Penguins coach Dan Bylsma admitted he, too, has been surprised at what his team has shown in these past two games.

"Yes, how we played for the last five periods, yes," Bylsma said. "We've gotten away from our game. We've gotten off our game plan. We've deviated.

“And that group of guys, that team in there, they'll reset and refocus, and we'll come back with how we need to play in Game 3."

Now, we know enough to understand that two games do not a series make.

So do the Penguins. And the Bruins sure know it, too.

"We know that they're going to try to bounce back, and we need to make sure we're ready," said Bergeron, who had a goal and an assist Monday night. "They're a really good team, we respect them, and we know it's not over."

We recall returning to Boston from Vancouver after the first two games of the 2011 Stanley Cup finals, convinced the Bruins wouldn’t win a game. They didn’t just win a game but won four to win a Cup.

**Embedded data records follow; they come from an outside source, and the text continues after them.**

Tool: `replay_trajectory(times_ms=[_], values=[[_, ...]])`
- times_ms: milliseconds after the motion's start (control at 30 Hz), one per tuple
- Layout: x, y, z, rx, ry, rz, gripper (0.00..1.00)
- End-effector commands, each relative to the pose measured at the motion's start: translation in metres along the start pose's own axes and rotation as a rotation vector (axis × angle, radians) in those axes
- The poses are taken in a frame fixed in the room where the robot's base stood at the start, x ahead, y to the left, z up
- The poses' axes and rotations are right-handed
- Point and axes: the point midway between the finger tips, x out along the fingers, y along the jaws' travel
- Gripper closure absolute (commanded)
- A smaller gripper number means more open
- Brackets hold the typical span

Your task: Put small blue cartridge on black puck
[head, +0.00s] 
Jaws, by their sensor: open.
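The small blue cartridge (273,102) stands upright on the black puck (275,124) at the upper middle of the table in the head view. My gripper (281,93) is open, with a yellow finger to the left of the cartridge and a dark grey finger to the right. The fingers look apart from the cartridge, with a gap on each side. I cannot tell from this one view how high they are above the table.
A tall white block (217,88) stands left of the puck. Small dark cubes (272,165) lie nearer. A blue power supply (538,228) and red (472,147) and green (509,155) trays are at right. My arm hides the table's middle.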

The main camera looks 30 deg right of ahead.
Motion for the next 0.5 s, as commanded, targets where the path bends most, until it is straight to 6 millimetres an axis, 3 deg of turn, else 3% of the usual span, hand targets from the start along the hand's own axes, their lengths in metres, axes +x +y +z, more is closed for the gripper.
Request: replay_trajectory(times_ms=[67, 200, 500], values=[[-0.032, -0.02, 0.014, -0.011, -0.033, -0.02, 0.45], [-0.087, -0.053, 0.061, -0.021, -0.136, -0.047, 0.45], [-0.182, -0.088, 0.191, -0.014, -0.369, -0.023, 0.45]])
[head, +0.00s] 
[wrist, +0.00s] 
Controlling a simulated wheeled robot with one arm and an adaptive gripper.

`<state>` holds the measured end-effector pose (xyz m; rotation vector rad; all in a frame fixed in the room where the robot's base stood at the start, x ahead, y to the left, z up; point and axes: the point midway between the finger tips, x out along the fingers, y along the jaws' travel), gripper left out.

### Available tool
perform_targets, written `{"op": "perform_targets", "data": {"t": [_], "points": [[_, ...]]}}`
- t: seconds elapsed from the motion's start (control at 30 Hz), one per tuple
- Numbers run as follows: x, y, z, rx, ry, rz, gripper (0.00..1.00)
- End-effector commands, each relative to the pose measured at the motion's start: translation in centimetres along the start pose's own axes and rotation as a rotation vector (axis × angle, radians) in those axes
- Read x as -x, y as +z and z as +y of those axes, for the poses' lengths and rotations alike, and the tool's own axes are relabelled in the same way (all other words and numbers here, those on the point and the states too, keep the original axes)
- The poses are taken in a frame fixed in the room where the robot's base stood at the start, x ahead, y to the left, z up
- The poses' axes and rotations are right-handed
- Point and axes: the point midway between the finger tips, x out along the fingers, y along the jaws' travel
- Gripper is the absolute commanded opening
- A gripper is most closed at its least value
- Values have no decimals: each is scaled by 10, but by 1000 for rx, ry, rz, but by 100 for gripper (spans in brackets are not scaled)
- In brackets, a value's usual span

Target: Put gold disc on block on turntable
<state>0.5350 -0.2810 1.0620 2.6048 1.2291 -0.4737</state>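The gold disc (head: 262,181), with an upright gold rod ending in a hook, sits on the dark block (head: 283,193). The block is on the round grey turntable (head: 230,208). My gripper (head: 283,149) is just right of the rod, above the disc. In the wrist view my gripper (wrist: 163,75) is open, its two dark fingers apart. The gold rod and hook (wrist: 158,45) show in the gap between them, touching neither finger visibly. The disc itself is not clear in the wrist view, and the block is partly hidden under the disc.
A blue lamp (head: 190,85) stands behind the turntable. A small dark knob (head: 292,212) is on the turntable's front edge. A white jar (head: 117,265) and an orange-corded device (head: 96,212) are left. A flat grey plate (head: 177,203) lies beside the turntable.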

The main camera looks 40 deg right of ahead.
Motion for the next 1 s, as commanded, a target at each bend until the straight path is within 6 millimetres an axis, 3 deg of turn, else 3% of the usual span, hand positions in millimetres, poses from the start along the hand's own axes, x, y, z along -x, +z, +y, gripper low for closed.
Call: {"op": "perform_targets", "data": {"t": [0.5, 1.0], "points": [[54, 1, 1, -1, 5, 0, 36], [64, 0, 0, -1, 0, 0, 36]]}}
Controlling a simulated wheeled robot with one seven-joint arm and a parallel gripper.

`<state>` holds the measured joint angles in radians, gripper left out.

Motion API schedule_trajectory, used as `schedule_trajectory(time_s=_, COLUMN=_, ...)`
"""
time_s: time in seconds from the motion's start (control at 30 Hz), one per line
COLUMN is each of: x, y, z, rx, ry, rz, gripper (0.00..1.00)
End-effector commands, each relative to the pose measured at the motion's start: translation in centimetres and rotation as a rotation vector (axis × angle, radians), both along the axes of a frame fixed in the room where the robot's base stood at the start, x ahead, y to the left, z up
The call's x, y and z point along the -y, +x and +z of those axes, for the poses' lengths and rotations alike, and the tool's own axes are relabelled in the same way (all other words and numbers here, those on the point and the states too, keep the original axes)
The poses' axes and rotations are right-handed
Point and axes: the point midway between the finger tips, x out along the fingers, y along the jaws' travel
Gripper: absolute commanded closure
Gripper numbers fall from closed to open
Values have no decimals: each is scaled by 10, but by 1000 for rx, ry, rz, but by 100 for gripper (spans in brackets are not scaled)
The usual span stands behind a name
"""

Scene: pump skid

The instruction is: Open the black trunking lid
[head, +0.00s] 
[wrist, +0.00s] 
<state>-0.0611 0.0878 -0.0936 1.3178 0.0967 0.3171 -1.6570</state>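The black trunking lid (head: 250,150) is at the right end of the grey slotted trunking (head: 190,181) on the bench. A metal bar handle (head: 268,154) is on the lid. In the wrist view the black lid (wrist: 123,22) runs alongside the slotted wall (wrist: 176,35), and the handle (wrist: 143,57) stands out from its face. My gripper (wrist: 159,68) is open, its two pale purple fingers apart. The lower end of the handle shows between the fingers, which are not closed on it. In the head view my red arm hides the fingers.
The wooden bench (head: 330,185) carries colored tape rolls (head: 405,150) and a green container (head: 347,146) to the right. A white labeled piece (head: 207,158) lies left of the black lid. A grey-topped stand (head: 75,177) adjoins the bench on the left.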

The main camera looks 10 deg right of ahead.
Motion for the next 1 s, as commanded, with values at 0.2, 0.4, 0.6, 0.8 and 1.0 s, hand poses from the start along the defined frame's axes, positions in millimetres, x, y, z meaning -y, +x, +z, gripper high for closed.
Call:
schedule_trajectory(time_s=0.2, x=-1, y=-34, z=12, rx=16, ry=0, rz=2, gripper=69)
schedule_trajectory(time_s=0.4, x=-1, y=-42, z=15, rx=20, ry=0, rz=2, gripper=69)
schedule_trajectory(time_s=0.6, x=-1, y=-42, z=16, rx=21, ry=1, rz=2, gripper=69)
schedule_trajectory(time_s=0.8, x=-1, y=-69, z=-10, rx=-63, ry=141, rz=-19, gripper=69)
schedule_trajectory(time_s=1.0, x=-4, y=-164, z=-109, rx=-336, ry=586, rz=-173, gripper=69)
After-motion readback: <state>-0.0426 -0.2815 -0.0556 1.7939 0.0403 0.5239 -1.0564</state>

Chicago looked cooked against Detroit in the last round, going down 3-1 before roaring back to win three in a row.

Likewise, in 2009, the Penguins twice overcame 2-0 series deficits -- against Washington and Detroit -- to win a Cup.

"We've won -- this team has won a lot of hockey games," Bylsma said. "It's a good team. We've won 15 in a row. And we won seven in a row and five in a row.

"Certainly didn't play anywhere near where we're capable of. And that's got to be our focus, to get our first win in Game 3 in Boston."

All those things are true, the winning and the talent that resides in that room. Those things are undeniable. But right now it just feels like it’s not nearly enough.

And who could have seen that coming?